Photographie en contre-plongée de buildings en verre

Alors que l’empire du droit privé sur l’action publique ne cesse de s’étendre, avec le retrait de l’État, il devient évident que les aspirations de la société française s’expriment aussi autour de ce droit. Ces développements imposent de repenser le droit privé pour élaborer des outils qui permettraient de l’utiliser comme contre-pouvoir.

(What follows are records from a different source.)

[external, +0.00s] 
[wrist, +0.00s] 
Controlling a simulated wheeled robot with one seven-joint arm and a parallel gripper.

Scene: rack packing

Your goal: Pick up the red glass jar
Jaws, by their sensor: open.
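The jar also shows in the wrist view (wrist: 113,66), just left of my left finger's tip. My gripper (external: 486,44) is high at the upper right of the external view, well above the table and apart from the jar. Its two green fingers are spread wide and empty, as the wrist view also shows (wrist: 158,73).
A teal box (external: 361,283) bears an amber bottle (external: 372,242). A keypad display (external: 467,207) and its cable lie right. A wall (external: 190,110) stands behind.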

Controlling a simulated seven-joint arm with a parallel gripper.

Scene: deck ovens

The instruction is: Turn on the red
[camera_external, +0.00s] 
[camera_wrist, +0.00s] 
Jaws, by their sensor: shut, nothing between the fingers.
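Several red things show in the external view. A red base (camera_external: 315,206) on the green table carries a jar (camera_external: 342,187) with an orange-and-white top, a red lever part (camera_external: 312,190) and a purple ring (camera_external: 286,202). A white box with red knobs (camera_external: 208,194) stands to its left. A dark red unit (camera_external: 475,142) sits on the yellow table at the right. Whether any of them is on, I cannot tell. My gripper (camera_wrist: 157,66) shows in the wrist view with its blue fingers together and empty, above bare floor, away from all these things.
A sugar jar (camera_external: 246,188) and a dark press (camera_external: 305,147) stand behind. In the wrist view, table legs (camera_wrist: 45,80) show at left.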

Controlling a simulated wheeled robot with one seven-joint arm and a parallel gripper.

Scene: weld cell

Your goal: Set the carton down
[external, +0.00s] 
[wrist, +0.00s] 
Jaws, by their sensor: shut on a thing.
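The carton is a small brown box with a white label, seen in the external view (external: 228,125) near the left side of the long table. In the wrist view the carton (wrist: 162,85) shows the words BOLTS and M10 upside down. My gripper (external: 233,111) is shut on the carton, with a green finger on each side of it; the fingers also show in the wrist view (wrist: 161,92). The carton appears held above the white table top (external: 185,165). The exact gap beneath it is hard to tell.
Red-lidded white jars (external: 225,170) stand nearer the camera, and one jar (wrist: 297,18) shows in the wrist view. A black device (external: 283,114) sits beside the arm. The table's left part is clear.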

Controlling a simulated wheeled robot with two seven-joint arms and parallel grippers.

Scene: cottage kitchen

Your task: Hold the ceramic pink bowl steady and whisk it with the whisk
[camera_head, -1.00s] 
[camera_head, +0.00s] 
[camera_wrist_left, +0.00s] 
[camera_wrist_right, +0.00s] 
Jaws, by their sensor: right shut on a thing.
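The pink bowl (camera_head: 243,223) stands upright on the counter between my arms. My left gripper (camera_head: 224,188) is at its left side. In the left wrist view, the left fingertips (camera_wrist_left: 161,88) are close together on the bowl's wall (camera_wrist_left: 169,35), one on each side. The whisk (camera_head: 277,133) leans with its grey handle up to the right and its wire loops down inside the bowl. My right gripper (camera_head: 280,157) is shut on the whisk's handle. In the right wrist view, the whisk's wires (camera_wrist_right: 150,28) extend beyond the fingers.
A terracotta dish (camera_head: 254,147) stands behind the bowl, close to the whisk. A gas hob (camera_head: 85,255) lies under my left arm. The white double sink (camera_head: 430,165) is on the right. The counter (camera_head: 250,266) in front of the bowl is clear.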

Sous ce paradoxe apparent, nous voudrions travailler ici l’idée selon laquelle, non seulement c’est le droit privé qui gouverne de fait l’action publique désormais avec l’évidement de l’État et du droit public, mais qu’en outre c’est aujourd’hui le droit privé qui exprime les plus intéressantes aspirations collectives pour organiser la poursuite de l’intérêt général. La loi PACTE, la création des fonds de dotation, les communs, montrent bien que la société ne conçoit plus la poursuite de l’intérêt général par l’État. À notre sens, ce changement profond invite nécessairement à repenser le droit privé. 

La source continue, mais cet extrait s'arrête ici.